Pas encore totalement débarrassé des très (trop) nombreux clichés issus d’une époque certes révolue1 le cirque contemporain a pourtant déjà vécu sa – voire ses – révolution – s. Issu de la mouvance post-68, porté à bout de bras par quelques explorateurs qui ont bouleversé les pratiques et créé de nouveaux langages – comme les cirques Plume, Bidon ou du Docteur Paradi –, le « Nouveau cirque »2 s’est peu à peu inscrit dans les champs culturels et artistiques de son époque. Le fragile mouvement d’alors a pu aussi s’appuyer sur la création de quelques écoles dédiées, devenues vite emblématiques, comme l’Académie Fratellini en 1974, l’École nationale de cirque de Montréal en 1981, le CNAC en 1985 ou l’ENAC (qui deviendra ESAC) à la fin des années 1990, à Bruxelles. Un mouvement qui n’arrêtera pas de s’amplifier à travers toute l’Europe dans les années 2000.

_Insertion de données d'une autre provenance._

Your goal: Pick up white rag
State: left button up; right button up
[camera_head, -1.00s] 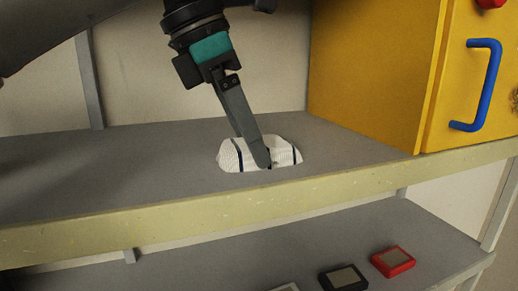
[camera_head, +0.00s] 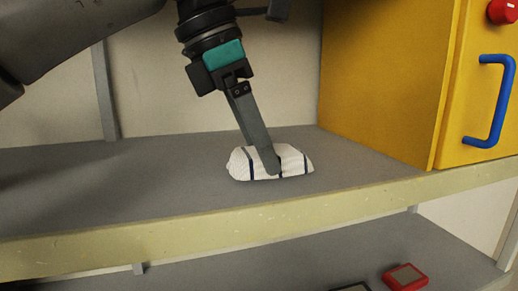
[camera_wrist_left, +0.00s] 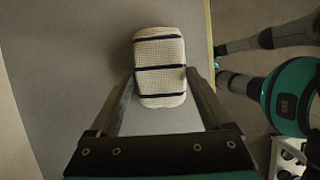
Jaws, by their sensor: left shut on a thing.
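The white rag (camera_head: 296,161) with dark stripes lies bunched on the grey upper shelf (camera_head: 180,185). My left gripper (camera_head: 270,168) reaches down from above and is shut on the rag. One finger covers part of the rag's front in the head view. In the left wrist view, the rag (camera_wrist_left: 160,65) sits between the tips of the two fingers (camera_wrist_left: 160,84). I cannot tell whether the rag is clear of the shelf. My right gripper is not seen in the head view.
A yellow cabinet (camera_head: 390,85) with a blue handle (camera_head: 492,100) and a red knob (camera_head: 502,10) stands right of the rag. A lower shelf (camera_head: 290,265) holds a red device (camera_head: 405,277) and a dark one (camera_head: 351,287). The upper shelf left of the rag is clear.

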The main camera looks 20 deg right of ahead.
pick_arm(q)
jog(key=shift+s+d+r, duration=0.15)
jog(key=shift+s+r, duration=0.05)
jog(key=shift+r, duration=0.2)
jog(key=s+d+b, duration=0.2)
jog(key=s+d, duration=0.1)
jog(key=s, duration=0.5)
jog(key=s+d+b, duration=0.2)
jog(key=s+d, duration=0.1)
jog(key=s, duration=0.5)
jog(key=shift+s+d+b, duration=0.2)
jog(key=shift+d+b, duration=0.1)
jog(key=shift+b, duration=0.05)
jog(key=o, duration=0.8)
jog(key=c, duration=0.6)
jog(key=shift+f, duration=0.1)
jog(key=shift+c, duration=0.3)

Ces nouveaux lieux d’enseignement ont révolutionné les modes de transmission du cirque, qui se cantonnaient jusqu’alors à la traditionnelle passation au sein même des familles. Ils ont aussi – et surtout – permis à de nouveaux aficionados de « faire du cirque », ouvrant les disciplines à d’autres jeunes venus d’autres horizons, suscitant de nouvelles vocations, favorisant la diversité des genres et des gens, mais aussi générant une prometteuse génération d’artistes, qui se sont révélés être d’incroyables créateurs, inventeurs, concepteurs. C’est à ces nouveaux explorateurs – de la deuxième heure – que l’on doit quelques-unes des plus belles pages du cirque, que l’on qualifiera plus volontiers ensuite de « contemporain ».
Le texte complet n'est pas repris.